Running time of three model in units of seconds
For the task of temporal knowledge graph completion, most tensor decomposition models are efficient, we bring temporal relevance into the model and our model still has better performance with little time cost. Therefore, our model can efficiently and effectively represent temporal facts well in different types of TKGs.

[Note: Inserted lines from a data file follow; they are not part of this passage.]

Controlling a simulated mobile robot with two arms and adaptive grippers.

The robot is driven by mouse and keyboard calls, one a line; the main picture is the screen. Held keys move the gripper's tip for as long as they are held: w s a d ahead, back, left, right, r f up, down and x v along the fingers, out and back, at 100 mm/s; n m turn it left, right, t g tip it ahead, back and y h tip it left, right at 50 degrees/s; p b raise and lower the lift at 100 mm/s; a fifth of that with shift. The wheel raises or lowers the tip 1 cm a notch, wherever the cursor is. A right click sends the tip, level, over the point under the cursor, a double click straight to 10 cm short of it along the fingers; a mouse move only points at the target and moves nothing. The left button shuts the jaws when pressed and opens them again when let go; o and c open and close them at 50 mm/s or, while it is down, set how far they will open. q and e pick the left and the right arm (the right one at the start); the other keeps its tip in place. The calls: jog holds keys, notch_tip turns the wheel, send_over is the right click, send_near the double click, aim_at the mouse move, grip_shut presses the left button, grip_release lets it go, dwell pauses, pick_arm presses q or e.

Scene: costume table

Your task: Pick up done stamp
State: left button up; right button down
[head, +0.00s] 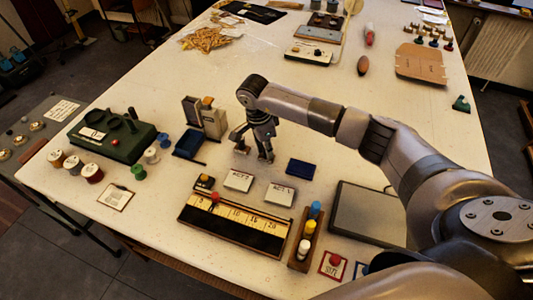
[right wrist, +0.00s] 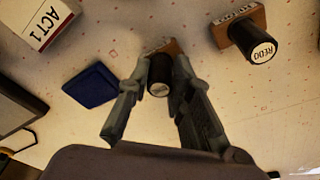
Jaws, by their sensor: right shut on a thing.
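My right gripper (head: 253,154) points down at the table behind the ACT 2 box (head: 238,181). In the right wrist view its fingers (right wrist: 160,76) are shut on a stamp (right wrist: 158,89) with a black handle and a wooden base. Its round white label is too small to read, and the fingers hide its sides. I take it for the done stamp. A second stamp, labelled REDO (right wrist: 262,51), stands apart at the right of that view. It also seems to show in the head view (head: 204,181), left of the ACT 2 box. My left gripper is not in view.
A blue pad (head: 300,168) and the ACT 1 box (head: 280,194) lie close by. A blue tray (head: 189,144) and an upright holder (head: 207,118) stand to the left. A numbered board (head: 235,215) is at the front. The table behind my gripper is mostly clear.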

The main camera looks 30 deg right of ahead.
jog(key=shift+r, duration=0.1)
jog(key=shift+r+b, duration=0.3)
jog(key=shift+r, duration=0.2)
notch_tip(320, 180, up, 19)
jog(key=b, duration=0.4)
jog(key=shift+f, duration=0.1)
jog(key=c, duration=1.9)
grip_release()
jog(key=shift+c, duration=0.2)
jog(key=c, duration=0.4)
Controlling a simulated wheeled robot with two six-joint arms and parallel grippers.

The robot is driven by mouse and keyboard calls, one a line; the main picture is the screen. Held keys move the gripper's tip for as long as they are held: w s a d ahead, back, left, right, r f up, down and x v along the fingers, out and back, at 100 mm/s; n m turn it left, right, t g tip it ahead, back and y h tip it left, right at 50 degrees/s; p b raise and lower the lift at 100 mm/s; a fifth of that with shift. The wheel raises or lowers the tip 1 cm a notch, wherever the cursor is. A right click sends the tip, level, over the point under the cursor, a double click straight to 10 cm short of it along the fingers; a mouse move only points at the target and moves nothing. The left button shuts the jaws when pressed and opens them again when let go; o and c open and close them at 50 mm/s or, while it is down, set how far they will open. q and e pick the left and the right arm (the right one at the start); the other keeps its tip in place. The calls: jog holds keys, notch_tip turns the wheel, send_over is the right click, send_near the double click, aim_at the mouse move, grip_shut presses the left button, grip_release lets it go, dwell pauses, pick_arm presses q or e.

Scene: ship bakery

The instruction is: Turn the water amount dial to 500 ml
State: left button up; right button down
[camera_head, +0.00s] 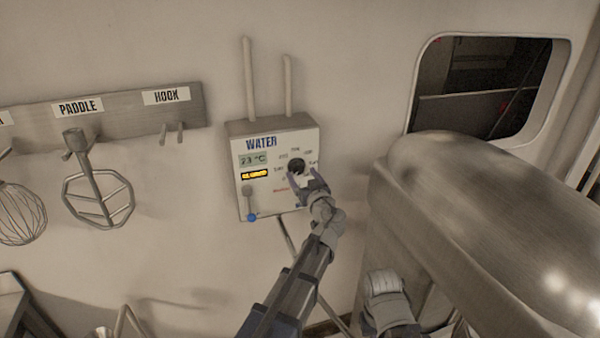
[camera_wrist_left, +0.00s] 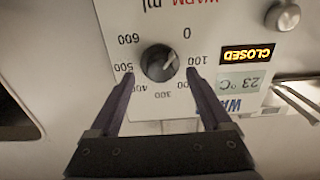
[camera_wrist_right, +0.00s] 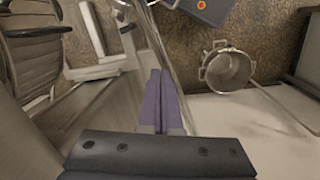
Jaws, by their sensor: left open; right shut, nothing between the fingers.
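The white water panel (camera_head: 255,205) hangs on the wall, with a "23 °C" display and a yellow "CLOSED" sign. Its round black dial (camera_head: 296,166) sits at the upper right of the panel. In the left wrist view the panel is upside down and the dial (camera_wrist_left: 159,62) is ringed by numbers from 0 to 600. A pale mark on the dial seems to point lower right, around 100 to 200; I cannot read it exactly. My left gripper (camera_head: 304,179) is open, its fingers on either side of the dial, apparently apart from it. My right gripper (camera_wrist_right: 160,100) is shut and empty, away from the panel.
A lever with a blue knob (camera_head: 251,217) is at the panel's lower left. A large metal machine (camera_head: 480,220) stands to the right. A paddle (camera_head: 97,195) hangs at left. The right wrist view shows a metal pot (camera_wrist_right: 228,70) below.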

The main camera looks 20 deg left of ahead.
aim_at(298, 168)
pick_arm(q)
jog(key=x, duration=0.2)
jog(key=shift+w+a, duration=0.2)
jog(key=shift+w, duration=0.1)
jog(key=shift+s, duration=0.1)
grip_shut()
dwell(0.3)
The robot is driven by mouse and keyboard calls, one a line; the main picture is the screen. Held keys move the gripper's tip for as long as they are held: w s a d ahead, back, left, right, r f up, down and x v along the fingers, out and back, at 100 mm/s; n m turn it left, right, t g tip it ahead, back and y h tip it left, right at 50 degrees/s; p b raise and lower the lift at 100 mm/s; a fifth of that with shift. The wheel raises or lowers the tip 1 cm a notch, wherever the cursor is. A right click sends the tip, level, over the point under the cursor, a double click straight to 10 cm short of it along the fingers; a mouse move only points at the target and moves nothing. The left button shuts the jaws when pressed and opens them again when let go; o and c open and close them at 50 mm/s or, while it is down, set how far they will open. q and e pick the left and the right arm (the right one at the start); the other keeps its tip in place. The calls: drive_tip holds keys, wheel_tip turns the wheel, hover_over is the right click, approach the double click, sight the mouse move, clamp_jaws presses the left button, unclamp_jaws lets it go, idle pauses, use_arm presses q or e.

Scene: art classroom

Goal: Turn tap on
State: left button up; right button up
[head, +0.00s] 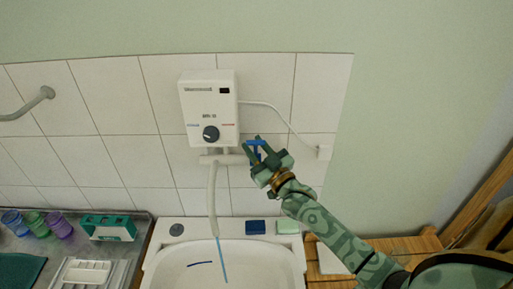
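The tap's blue handle (254,143) sits at the right end of the white pipe below the wall water heater (208,103). The tap's long pale spout (212,195) hangs down over the white sink (245,262). A thin blue stream of water (222,260) runs from the spout's end into the sink. My right gripper (253,146) is at the blue handle, its two green fingers apart on either side of it. The fingers partly hide the handle, and I cannot tell whether they touch it. My left gripper is not in view.
A blue sponge (256,227) and a pale green block (287,227) lie on the sink's back rim. Coloured cups (38,224), a green box (108,227) and a white tray (86,272) stand on the left counter. A grey rail (30,104) is on the left wall.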

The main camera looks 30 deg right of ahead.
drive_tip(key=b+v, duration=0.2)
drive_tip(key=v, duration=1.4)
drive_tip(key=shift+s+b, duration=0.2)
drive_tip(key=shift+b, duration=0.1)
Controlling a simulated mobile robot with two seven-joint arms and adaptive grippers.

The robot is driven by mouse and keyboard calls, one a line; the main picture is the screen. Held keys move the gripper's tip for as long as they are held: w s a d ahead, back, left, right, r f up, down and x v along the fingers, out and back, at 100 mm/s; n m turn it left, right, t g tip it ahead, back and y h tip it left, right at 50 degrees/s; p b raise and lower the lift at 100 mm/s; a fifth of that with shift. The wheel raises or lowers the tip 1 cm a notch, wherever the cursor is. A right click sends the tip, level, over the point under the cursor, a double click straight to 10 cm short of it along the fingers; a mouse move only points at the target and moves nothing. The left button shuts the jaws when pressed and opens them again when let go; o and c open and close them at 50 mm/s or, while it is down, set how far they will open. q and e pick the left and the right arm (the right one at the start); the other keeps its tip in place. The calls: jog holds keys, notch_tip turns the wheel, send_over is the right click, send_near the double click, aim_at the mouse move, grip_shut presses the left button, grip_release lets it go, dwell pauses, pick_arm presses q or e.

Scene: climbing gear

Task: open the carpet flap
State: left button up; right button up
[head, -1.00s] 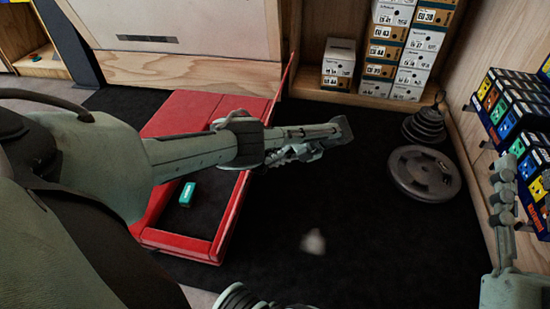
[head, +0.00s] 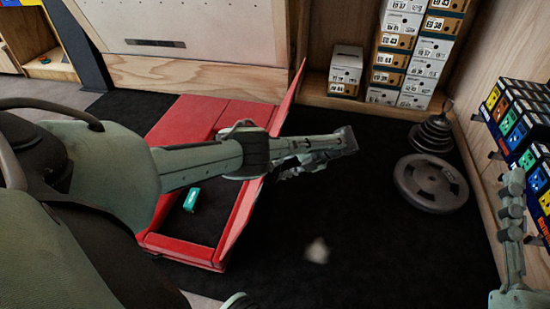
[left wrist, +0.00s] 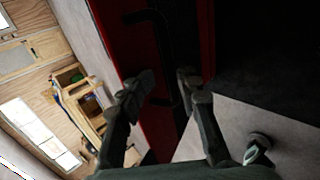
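The red pad (head: 190,115) lies on the black floor, with a small green box inside its dark lower part. Its red flap (head: 285,112) stands up along the right side, leaning right. I take it as the carpet flap. My left gripper (head: 330,148) reaches across the pad from the left, beyond the flap; my arm hides part of the flap. In the left wrist view, the two fingers (left wrist: 163,86) are apart, with a dark red surface and a black bar-like strip behind them. Contact cannot be made out. My right gripper (head: 512,190) is at the right edge, away from the pad.
A weight plate (head: 431,182) and a stack of smaller dark plates (head: 434,130) stand on the right. Shoe boxes (head: 411,52) are stacked at the back. Coloured boxes (head: 520,125) line the right wall. The black floor (head: 370,235) right of the pad is mostly clear.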

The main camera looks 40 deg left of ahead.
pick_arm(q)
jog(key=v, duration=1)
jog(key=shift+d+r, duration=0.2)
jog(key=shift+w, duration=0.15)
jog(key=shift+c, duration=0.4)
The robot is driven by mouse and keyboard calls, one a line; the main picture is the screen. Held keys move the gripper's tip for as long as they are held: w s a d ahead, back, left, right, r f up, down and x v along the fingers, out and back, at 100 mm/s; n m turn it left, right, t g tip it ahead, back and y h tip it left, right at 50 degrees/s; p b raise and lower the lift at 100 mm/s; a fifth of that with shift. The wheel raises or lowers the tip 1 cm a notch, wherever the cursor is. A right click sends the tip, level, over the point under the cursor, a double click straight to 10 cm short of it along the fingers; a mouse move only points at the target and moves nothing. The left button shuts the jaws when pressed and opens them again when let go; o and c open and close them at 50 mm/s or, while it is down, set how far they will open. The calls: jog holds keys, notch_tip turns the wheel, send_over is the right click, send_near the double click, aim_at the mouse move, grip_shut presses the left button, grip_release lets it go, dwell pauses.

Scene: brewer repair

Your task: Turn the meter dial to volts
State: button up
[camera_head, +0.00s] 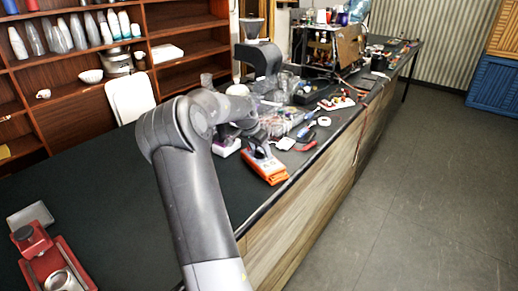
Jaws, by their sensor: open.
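The meter (269,171) is an orange handheld unit lying on the dark counter near its front edge. My arm reaches over the counter from below. My gripper (258,150) points down at the far end of the meter, over its upper part. Its jaws are open, with nothing seen held between them. The dial is hidden or too small to make out, so its setting cannot be told. I cannot tell whether the fingers touch the meter.
Tools and small parts, including red-handled pliers (307,146) and a roll of tape (324,121), lie beyond the meter. A dark grinder (260,58) stands behind my gripper. A red device (34,241) is at lower left. The counter's left part is mostly clear.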

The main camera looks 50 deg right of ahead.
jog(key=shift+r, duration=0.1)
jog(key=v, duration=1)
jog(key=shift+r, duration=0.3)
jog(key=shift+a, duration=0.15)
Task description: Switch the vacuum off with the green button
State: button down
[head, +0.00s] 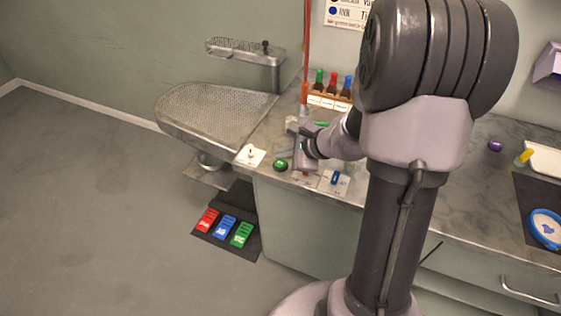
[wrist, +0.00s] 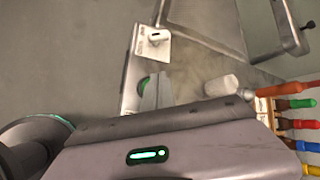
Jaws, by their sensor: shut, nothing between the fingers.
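The round green button (head: 280,164) sits on the front left part of the counter, near its edge. In the wrist view the green button (wrist: 143,83) shows just left of the fingers, partly hidden by them. My gripper (wrist: 158,88) is shut and empty. In the head view my gripper (head: 297,163) is just right of the green button, over the counter. I cannot tell whether the fingertips touch the button or the counter. No vacuum body is clearly identifiable.
A white switch plate (head: 250,155) lies left of the button, and a blue switch (head: 335,178) lies to its right. A perforated ironing board (head: 215,114) stands behind left. Colored bottles (head: 332,86) stand at the wall. Red, blue and green pedals (head: 225,228) are on the floor.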

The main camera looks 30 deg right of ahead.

By decomposing embeddings into real and imaginary parts, we have ensured that both temporal and relational information in facts are well-represented. The real part plays a crucial role in preserving temporal relevance of relational knowledge, guaranteeing that time-sensitive relations are not marginalized. In contrast, the imaginary component captures the nature of the original information, preventing potential information loss. This distinction and simultaneous handling of these components empower our model to preserve more complex characteristic in TKGs. Our experimental results serve as a testament to the model’s proficiency. By excelling in link prediction tasks and outperforming existing state-of-the-art models, it underscores its capability to cater to the dynamics of TKGs. The novelty presented in this paper is not just in the creation of an advanced embedding model but also the demonstration that understanding and effectively representing the interplay between time and relationships in knowledge graphs can bring significant improvements. This serves as a new direction for future research in refining temporal relevance measures or exploring other complex space representations. In conclusion, as TKGs continue to grow in relevance, models like ours will be instrumental in ensuring that the temporal and relational information they contain is comprehensively captured and utilized. We believe that our proposed model sets a new benchmark in TKG embedding.
In future work, we aim at extending this model to handle more intricate temporal patterns by incorporating advanced time-aware components. Additionally, exploring alternative complex space, like quaternion space, representations may unlock even more efficient ways to represent temporal and relational dynamics in knowledge graphs.